Lim wanted to emphasize how important it was to recognize that even though Kumandra was a fictional land, the troubles, and the journey Raya goes on and the struggles she faces are very much rooted in reality. And that is especially true with problems that we’re facing in terms of division, today. “It was particularly important that the way Raya goes about trying to solve this is also reflected in reality, it is not an easy thing,” she said. “It is not just an easy word that we’re just going to say the word trust, and it’ll magically hope it comes together. It is something you keep doing, even though you lose everything important to you, even though you’re betrayed, even though you know, your heart is broken, that we have to keep reaching out because it is the only way we are going to be able to move forward in this world together.”
“With everything that’s been happening in this last year, the violence towards Asian Americans seeing each other as the other, words have power and words have the power to paint people in a different light. You have the power to bring us together. So hopefully, you know, this movie is our word, you know, and our message to the world of you knows, let’s pull together.
Tran appreciated the film’s approach to establishing that trust and how it can be broken so easily, but that there may be reasons for that mistrust. “There’s a moment for me, specifically, with Raya, when she just towards the end of the movie gets to feel justifiable and unapologetically angry,” she said. “For me, seeing a young woman in a movie like this, just get to feel that righteous anger, and then recognizing that the thing that pulls her out of it is seeing her friends and how they’re helping other people.
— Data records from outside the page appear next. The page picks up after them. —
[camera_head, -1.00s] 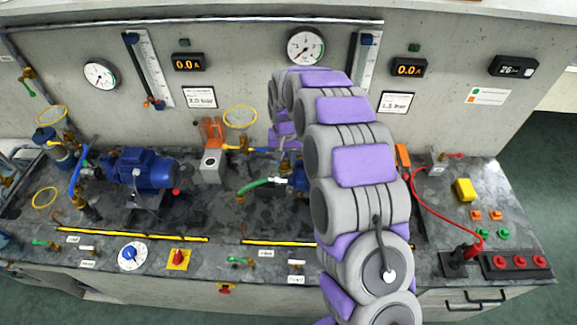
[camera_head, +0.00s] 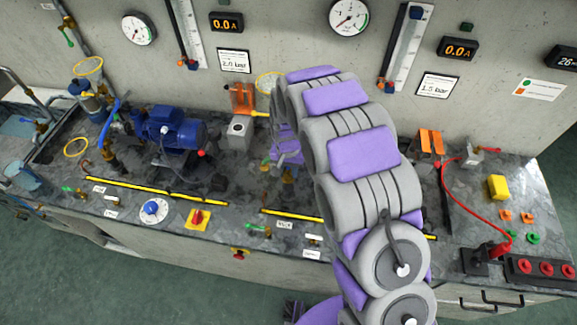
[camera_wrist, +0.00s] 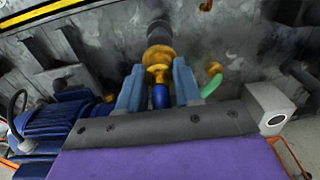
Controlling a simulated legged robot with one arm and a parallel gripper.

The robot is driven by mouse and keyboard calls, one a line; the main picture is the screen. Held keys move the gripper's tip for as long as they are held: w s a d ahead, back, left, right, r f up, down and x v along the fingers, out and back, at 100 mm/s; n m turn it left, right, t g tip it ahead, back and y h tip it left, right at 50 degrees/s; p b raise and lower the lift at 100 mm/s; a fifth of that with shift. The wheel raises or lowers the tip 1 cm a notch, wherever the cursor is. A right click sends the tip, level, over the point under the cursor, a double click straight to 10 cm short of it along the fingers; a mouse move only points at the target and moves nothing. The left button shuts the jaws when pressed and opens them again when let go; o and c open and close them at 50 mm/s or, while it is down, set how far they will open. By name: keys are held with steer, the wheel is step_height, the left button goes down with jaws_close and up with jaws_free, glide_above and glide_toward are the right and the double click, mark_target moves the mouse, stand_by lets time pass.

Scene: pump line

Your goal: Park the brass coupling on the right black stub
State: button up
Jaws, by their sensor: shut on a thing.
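In the wrist view the brass coupling (camera_wrist: 158,73) sits between the two blue-grey fingers of my gripper (camera_wrist: 158,88), which is shut on it. A blue hose end (camera_wrist: 160,97) shows behind the coupling, between the fingers. A dark, round black stub (camera_wrist: 159,36) stands directly beyond the coupling and in line with it. I cannot tell whether the two touch or overlap, nor whether this is the right stub. In the head view my arm hides the coupling and the fingertips; part of my purple wrist shows near the middle of the bench.
A red cable (camera_head: 462,205) curves at the right.

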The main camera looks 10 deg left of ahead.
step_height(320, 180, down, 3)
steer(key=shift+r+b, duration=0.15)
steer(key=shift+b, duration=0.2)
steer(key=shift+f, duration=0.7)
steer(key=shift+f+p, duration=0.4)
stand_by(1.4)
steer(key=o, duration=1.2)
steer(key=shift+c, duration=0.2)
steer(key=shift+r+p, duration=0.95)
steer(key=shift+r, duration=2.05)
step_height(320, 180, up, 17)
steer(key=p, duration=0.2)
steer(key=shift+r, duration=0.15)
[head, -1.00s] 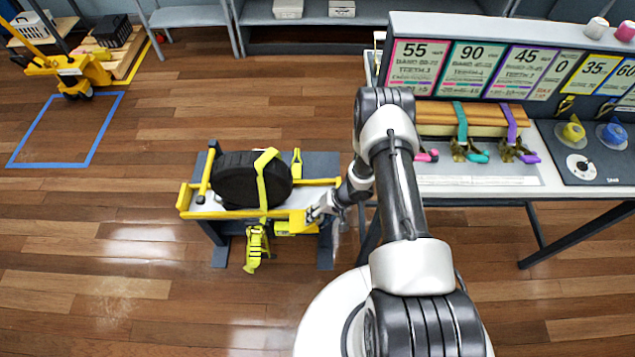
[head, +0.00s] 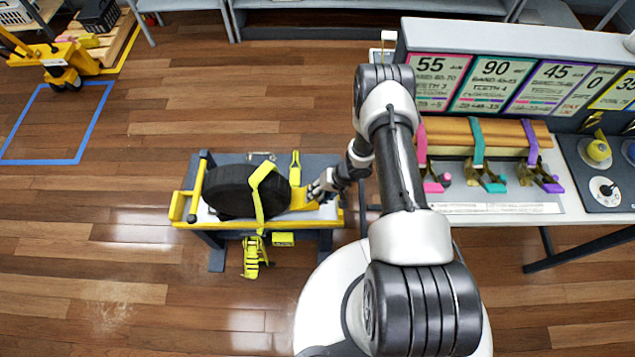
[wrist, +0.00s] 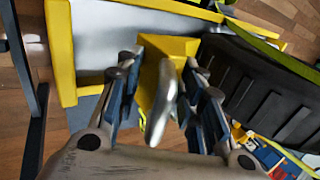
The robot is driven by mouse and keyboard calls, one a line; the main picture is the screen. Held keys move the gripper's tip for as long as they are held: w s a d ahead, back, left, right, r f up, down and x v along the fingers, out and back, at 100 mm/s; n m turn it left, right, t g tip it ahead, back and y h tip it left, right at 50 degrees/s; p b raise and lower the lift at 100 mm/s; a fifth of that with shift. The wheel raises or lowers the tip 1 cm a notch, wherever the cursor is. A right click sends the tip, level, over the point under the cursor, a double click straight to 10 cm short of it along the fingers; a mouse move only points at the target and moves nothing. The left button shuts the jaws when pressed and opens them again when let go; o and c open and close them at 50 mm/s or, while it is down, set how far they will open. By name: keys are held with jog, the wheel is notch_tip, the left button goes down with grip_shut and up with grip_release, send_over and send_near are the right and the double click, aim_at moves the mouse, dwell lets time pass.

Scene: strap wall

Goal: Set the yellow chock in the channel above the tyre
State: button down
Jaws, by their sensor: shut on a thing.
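The yellow chock (head: 302,199) is at the right side of the black tyre (head: 232,190) in the head view. My gripper (head: 318,190) is shut on it. In the wrist view the chock (wrist: 168,48) is between my fingers (wrist: 165,100), with a grey rounded piece in front of it. The tyre (wrist: 258,85) is close beside it on the right. The channel (head: 325,212) has a pale floor and yellow rails; its floor also shows in the wrist view (wrist: 105,40). The chock is over or in the channel; I cannot tell whether it touches the floor.
A yellow strap (head: 258,200) runs over the tyre, with a ratchet (head: 252,258) hanging at the front. A yellow box (head: 284,239) is below the front rail. A strap bench (head: 490,205) stands at the right.

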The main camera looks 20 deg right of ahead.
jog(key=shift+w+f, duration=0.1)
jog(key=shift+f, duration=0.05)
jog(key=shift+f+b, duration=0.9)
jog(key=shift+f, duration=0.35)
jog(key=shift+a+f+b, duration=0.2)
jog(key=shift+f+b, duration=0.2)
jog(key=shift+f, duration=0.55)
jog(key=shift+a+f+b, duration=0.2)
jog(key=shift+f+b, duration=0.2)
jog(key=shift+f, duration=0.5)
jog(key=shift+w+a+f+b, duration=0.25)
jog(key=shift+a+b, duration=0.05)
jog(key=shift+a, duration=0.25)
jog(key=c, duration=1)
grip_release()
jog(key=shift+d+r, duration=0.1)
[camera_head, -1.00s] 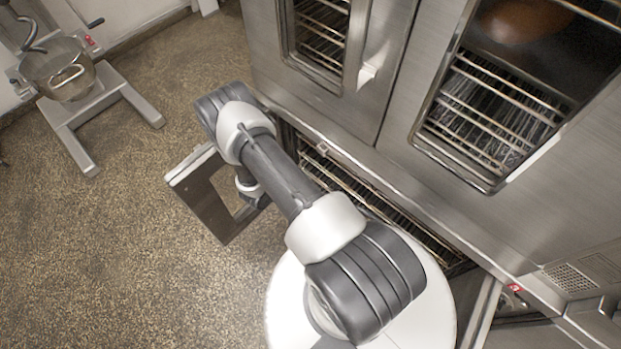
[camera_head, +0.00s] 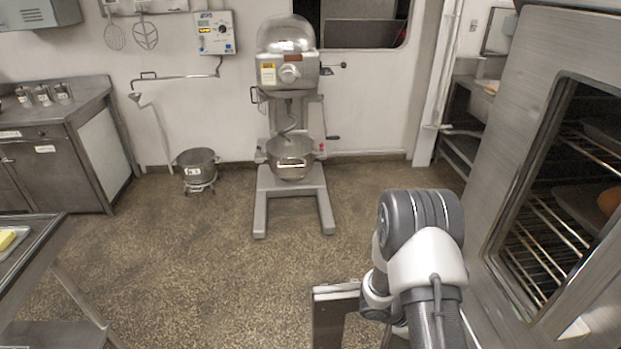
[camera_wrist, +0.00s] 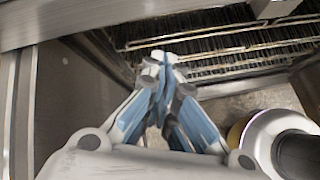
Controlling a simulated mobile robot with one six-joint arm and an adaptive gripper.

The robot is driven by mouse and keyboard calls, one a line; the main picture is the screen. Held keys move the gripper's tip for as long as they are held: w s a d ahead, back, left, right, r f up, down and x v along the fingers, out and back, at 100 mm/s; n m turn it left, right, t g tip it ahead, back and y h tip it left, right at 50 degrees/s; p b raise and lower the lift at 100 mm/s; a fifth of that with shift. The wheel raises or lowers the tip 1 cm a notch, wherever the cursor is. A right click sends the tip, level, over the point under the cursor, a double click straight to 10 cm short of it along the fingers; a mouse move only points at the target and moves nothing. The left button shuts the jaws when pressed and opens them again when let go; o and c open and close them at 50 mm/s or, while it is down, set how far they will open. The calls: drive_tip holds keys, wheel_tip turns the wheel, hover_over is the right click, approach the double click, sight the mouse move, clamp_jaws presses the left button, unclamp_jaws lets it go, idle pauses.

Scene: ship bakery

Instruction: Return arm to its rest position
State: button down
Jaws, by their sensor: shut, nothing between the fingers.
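My gripper (camera_wrist: 163,62) is shut and empty in the wrist view, its blue fingers meeting at the tips. It is in front of an oven compartment with wire racks (camera_wrist: 225,42), which fills the top of that view. In the head view my arm shows at the lower right, bent beside the steel oven (camera_head: 515,110). The gripper itself is out of sight there.
An open door panel (camera_head: 333,318) stands out beside my arm, close to it. A floor mixer (camera_head: 290,75) and a steel pot (camera_head: 196,166) stand at the back wall. A steel table (camera_head: 38,245) is at left. The floor between is clear.

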It feels so real to me.”
Tran also recognized that with all of these attacks going on, it is understandable how we might get to a place where the world feels broken, and there has to be more to trust and unity than just talking about it. “There is a lot of pain that happens there and recognizing that as you said, and the only way to get through it is to look for the bits of hope in your community,” she said.
“Raya and the Last Dragon” opens in limited theaters and on Disney+’s premiere access on March 5, 2021.